* Goal
Look through the lines below and extract any with the word "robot".

* Dataset extract
= = = = =
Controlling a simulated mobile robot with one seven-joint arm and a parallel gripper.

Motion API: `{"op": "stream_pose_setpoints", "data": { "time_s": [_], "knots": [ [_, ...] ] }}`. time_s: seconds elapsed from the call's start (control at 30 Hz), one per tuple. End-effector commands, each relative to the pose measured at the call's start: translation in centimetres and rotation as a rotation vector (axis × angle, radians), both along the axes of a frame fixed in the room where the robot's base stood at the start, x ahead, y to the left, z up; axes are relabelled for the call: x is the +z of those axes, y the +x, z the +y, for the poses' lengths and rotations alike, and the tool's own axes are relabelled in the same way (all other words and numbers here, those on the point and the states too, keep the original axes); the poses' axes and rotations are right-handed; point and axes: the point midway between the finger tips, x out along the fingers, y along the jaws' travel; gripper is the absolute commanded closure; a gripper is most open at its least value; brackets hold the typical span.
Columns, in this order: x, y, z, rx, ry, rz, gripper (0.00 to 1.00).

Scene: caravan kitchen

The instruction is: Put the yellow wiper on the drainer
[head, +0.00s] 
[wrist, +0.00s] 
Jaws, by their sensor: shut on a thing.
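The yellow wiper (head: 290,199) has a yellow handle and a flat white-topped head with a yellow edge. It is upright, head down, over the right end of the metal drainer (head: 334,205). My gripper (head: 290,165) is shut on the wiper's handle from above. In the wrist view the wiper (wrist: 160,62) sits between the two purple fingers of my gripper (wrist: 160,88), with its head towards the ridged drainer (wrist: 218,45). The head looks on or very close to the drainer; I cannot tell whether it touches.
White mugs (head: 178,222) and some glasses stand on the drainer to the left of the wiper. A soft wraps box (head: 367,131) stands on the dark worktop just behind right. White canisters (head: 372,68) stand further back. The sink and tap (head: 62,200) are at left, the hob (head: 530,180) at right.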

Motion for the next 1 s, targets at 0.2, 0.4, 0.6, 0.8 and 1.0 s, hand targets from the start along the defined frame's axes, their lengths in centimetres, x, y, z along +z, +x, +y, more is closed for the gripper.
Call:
= = = = =
* Output
Controlling a simulated mobile robot with one seven-joint arm and a parallel gripper.
Motion API: `{"op": "stream_pose_setpoints", "data": { "time_s": [_], "knots": [ [_, ...] ] }}`. time_s: seconds elapsed from the call's start (control at 30 Hz), one per tuple. End-effector commands, each relative to the pose measured at the call's start: translation in centimetres and rotation as a rotation vector (axis × angle, radians), both along the axes of a frame fixed in the room where the robot's base stood at the start, x ahead, y to the left, z up; axes are relabelled for the call: x is the +z of those axes, y the +x, z the +y, for the poses' lengths and rotations alike, and the tool's own axes are relabelled in the same way (all other words and numbers here, those on the point and the states too, keep the original axes); the poses' axes and rotations are right-handed; point and axes: the point midway between the finger tips, x out along the fingers, y along the jaws' travel; gripper is the absolute commanded closure; a gripper is most open at its least value; brackets hold the typical span.

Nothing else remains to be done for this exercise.